At Oarsman Capital, we adhere to an investment philosophy created to help you Find Your Balance™.
Each major asset class (e.g. stocks, bonds, real estate) can offer considerable return potential. At Oarsman Capital, we don’t attempt to out-guess the market. Instead, we design portfolios to benefit from market moves as they occur by combining a diversified mix of individual, high-quality domestic stocks with international, small cap, and emerging market stocks or stock-based funds. For balanced portfolios (portfolios designed to balance risk and return) the equity portion is paired with other asset classes such as steady, income producing bonds or bond funds (corporate, treasury, municipal, high yield). We also include other asset categories such as REITs and natural resource funds. These complementary asset classes enhance performance potential and help control overall portfolio volatility.

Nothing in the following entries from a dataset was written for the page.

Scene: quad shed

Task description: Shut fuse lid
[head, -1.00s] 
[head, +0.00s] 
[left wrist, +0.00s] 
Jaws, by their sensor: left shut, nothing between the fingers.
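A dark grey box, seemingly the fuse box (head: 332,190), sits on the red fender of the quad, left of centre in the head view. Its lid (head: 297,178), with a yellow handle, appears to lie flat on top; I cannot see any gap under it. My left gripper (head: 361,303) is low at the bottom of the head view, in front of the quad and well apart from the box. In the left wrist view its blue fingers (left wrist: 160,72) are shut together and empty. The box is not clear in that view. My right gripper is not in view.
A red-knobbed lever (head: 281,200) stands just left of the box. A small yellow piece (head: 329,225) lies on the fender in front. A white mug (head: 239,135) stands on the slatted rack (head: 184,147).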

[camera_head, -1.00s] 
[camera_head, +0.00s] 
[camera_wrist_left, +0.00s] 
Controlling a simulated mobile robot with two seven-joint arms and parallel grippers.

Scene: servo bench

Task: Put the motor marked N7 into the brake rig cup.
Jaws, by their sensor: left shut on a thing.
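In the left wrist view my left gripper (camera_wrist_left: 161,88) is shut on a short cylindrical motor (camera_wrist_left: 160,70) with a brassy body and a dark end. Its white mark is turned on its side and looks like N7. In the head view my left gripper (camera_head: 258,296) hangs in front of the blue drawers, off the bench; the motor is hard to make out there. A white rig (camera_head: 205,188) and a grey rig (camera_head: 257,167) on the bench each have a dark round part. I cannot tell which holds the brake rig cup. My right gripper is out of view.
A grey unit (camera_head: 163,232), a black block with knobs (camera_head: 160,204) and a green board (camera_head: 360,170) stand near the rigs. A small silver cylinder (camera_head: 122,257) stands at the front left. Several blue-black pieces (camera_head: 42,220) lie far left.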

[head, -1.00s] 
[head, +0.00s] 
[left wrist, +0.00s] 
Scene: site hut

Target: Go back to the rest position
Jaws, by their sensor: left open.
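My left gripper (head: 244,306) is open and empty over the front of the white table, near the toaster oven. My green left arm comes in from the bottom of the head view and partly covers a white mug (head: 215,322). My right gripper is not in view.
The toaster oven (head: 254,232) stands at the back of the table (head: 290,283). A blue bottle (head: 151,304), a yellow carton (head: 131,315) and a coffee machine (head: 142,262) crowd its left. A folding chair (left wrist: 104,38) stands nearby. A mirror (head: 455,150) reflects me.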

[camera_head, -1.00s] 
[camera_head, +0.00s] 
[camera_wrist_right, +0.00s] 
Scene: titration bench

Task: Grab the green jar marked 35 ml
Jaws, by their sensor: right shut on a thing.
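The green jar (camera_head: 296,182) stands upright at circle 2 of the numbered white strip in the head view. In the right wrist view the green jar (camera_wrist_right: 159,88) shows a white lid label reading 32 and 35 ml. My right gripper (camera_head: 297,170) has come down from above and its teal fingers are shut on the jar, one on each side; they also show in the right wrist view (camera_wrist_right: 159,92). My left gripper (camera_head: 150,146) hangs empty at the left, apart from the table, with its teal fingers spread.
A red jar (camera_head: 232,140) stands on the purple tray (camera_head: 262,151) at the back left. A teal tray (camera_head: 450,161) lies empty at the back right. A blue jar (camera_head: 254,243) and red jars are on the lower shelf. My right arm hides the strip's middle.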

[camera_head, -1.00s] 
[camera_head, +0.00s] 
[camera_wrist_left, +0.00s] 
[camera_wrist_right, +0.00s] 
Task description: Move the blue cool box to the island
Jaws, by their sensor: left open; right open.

We firmly believe that controlling investment risk is essential to achieving superior long-term results for our clients. Portfolio balance and prudent diversification are integral to our risk-controlling approach. This approach has proven successful in preserving capital in challenging investment environments while providing appreciation in less volatile periods.
At Oarsman Capital, we build broadly diversified portfolios with investments in companies vetted to meet specific investment characteristics, including capital growth potential and consistent dividend income. Equity categories may also include diversified stock-based funds (e.g., exchanged traded funds) for exposure to domestic stocks, as well as small-cap and international stocks.
Oarsman Capital considers fixed-income securities to be a portfolio stabilizer, providing predictable income streams while acting as a cushion against volatility. Our fixed-income portfolios generally hold average bond ratings of A or better with intermediate portfolio duration. Fixed-income funds, when utilized, offer diversification and yield.
In addition to equities and fixed-income, we may add "hybrid" securities to our client's portfolios. This additional diversification category includes preferred stocks, high-yield bonds, inflation-protecting bonds, REITs, and natural resource securities.